Based on the underwhelming response to my post (which I posted to author groups and authors that I know), not too many people care about one entity owning 47% of the book selling market and having a stealth policy on censorship.
And lest you STILL doubt that this isn't some sort of covert policy on amazon's part, an author that I know who wrote a seminal book on gender identity a number of years ago did have her book restored to its previous sales stats and search functions. However, all the reader reviews that she had garnered over the years? Nope. Not restored. So someone who happens upon her book and sees that it's been out ten years or more but only has ONE comment will think, gee, this book must be made of shit because it's been on the market for years and only has one comment. And please do NOT tell me that they can't restore the comments. They have chosen not to.
Stealth censorship. I don't think it can be any plainer.
Another side to the amazon quagmire (I see that Mr. Bezos had no problem using precious ad space to advertise the new Kindle, but then the key word here is advertising as opposed to apologizing, I suppose) is the debut of the larger Kindle.
I can see the benefits of an electronic reader. I think it could keep the less well-known reader competitive (cough, cough). Or at least have a continuing marketplace. But for me the key issue here is that the larger Kindle will, hopefully, keep newspapers alive.

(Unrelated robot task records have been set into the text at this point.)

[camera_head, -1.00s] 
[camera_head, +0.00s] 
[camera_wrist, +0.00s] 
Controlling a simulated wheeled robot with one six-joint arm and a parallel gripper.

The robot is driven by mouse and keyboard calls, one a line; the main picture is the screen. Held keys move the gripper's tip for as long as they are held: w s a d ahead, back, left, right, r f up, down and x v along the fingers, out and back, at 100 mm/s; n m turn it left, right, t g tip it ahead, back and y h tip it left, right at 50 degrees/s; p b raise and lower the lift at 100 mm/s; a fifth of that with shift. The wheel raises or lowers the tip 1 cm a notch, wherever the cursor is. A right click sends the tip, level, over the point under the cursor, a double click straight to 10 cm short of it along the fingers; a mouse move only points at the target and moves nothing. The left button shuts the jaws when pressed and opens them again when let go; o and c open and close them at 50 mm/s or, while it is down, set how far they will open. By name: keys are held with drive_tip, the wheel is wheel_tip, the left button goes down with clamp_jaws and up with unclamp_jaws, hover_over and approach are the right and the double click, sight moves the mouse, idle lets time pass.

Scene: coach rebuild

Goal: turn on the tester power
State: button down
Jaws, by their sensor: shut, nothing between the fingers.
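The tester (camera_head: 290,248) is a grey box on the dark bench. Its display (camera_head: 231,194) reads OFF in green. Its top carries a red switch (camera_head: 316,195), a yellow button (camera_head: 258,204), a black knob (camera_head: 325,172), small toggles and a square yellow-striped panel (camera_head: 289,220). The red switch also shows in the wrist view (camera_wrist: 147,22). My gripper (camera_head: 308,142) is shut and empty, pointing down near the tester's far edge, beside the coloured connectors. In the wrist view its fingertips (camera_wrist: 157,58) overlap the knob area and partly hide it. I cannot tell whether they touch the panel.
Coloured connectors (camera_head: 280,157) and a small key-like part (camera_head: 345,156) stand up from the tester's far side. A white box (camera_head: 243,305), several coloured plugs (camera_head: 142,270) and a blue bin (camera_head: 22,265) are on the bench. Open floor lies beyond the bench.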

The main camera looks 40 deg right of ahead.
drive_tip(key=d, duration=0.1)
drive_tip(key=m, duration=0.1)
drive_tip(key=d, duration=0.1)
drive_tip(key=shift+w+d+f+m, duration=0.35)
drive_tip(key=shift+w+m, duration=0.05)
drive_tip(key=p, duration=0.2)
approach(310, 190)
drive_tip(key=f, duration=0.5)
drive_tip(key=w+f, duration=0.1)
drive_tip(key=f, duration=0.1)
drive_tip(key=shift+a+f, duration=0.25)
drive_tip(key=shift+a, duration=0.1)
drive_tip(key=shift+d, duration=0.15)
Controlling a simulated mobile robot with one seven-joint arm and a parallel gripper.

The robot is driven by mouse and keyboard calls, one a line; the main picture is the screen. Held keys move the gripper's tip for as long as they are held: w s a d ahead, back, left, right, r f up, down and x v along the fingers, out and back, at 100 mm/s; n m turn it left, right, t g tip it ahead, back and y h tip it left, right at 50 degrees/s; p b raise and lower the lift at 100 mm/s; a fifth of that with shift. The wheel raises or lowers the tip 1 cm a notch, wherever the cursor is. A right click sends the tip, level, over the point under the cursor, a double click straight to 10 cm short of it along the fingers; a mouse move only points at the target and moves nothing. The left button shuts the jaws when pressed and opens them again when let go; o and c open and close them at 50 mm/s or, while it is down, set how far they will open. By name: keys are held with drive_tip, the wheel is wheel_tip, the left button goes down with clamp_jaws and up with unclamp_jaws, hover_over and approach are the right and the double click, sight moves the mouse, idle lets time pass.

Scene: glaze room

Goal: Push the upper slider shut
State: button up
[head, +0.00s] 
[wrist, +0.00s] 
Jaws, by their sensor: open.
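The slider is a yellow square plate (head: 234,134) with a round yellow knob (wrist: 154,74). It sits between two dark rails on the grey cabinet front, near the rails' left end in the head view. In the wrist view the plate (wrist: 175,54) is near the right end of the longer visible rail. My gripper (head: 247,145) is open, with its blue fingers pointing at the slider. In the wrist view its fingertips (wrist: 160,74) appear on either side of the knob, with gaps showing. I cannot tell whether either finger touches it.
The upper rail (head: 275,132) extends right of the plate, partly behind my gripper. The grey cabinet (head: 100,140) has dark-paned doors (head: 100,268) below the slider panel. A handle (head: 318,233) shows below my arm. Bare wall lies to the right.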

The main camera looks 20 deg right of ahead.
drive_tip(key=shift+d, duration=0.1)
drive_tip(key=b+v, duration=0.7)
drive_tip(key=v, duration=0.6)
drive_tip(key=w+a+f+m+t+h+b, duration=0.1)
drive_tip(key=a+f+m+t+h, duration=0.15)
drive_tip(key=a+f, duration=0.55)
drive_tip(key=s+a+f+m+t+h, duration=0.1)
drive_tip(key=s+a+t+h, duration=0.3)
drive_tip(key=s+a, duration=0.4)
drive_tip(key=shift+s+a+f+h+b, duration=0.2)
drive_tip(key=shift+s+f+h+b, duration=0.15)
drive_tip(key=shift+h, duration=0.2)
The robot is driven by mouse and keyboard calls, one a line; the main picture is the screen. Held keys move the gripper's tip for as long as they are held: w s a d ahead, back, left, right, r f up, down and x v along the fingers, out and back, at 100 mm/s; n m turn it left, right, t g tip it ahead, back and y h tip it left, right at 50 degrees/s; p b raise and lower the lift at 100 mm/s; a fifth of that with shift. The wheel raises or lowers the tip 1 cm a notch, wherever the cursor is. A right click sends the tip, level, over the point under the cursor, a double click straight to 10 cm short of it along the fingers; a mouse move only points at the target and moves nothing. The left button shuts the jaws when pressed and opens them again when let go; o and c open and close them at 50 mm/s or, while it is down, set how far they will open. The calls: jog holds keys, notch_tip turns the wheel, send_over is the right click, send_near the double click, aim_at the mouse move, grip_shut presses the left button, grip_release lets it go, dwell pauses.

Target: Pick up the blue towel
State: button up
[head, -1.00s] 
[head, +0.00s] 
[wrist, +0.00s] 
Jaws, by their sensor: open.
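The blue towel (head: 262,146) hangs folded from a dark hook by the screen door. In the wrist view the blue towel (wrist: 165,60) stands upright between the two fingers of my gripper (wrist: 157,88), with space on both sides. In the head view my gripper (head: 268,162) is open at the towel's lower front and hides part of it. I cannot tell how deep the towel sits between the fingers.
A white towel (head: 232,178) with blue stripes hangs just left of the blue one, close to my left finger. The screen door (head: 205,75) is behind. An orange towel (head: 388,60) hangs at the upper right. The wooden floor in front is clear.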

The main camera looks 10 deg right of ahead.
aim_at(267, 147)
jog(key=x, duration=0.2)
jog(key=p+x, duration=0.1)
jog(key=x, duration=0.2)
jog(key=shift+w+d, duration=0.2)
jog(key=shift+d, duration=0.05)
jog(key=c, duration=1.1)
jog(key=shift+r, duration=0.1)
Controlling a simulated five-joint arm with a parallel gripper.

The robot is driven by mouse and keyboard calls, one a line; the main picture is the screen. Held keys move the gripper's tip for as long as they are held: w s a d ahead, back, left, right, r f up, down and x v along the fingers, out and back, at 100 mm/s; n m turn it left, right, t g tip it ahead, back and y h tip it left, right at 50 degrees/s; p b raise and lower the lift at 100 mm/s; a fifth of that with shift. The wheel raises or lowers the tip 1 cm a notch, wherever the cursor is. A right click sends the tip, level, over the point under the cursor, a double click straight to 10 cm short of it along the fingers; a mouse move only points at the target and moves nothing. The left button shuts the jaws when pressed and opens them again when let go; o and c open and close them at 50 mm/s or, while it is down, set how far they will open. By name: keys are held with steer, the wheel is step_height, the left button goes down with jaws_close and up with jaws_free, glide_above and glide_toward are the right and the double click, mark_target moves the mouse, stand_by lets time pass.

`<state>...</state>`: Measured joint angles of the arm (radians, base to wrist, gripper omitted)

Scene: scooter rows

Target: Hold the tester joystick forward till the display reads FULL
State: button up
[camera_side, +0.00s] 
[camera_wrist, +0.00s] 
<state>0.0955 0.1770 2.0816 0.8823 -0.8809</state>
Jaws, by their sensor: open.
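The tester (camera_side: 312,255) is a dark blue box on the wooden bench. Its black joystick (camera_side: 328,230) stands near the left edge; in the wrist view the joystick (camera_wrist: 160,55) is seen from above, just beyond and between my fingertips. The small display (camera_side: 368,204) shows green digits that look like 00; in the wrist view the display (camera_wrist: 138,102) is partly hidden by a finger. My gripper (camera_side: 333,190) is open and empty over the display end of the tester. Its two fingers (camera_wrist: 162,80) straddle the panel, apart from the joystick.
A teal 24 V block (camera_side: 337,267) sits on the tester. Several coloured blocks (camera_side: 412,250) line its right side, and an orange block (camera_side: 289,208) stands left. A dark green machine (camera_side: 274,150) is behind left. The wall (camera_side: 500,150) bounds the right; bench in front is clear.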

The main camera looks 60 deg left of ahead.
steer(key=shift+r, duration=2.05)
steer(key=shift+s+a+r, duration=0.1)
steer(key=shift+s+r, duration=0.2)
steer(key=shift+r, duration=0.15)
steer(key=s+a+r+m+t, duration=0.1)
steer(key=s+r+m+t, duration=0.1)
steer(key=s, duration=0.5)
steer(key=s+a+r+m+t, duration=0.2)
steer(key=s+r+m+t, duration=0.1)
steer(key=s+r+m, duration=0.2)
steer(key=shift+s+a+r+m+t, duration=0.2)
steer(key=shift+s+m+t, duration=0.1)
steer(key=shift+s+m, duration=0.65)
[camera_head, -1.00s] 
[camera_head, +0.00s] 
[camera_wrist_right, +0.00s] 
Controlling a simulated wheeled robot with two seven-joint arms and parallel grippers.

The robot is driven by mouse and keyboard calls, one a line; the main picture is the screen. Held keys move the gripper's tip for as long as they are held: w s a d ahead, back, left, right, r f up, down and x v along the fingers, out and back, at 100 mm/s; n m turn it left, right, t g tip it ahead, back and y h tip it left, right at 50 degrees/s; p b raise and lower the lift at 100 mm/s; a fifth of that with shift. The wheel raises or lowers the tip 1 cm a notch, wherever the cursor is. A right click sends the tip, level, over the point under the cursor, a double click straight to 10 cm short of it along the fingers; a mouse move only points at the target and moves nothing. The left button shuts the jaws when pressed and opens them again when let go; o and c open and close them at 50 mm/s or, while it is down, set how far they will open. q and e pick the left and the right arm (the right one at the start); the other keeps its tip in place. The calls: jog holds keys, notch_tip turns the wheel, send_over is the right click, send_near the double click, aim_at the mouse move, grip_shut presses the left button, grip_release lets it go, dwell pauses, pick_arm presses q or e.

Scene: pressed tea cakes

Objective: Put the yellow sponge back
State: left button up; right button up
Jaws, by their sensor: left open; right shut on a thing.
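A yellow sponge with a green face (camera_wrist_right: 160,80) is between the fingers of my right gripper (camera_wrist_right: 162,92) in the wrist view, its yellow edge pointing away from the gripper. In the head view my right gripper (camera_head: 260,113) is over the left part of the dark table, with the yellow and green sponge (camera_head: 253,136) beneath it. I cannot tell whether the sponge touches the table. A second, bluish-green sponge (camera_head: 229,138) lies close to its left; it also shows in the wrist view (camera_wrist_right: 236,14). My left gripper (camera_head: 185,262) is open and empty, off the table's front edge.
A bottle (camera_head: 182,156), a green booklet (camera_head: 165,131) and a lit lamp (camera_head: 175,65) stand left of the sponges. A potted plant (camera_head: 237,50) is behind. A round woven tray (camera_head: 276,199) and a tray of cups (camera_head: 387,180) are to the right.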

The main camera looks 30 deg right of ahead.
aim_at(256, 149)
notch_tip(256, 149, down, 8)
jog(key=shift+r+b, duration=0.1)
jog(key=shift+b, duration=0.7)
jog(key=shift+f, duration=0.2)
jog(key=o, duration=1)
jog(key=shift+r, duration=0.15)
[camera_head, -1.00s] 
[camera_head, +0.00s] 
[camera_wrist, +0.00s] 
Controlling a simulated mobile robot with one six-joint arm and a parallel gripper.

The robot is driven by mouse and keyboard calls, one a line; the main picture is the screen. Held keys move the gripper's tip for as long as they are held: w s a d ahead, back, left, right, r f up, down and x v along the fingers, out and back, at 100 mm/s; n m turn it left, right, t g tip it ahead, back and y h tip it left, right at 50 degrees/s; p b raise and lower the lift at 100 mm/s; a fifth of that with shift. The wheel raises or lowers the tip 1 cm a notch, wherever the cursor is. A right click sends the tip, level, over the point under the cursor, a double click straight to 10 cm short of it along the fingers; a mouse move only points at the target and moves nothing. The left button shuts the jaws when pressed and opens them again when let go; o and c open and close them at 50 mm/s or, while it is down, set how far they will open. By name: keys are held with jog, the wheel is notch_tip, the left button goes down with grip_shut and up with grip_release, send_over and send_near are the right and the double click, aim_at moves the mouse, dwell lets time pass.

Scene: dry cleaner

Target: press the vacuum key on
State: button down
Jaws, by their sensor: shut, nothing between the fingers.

My paper, the S. F. Chronicle (by no means the best paper in the U.S., but I'm fond of it), has had two rounds of massive layouts. One just occurred within the last week and it was devastating. Journalists that I've been reading for years are now gone: their byline cut. And yes, I understand the economics of this, but I consider a newspaper seminal. Not that they are immune to parent company forces, but it seems to me that the newspaper (unlike the television media--can you say Fox news) still has a foothold on relatively unbiased reporting. Or at least, if they have a bias, the desire to get out the story often trumps a newspaper's inherent bias. With television or blog culture, you can just make shit up and most of the time you're not even called on it. Certainly, that's been true of much of the media for the last eight years. Which was why it was so nice to see The National Review's Rosen get his nuts roasted over the coals for his disgusting hit piece piece on Sotomayor. Who hasn't even been NOMINATED yet. I don't know how anyone can attack blog culture (who immediately called him on the carpet for his piece) as being nothing but opinion, when you have an article whose premise is entirely predicated on anonymous sources.
So, yes, moral dilemma. With one hand I give amazon a high five, hoping that the larger Kindle will be a rousing success and save the newspaper biz. And with my other hand I wave bye-bye.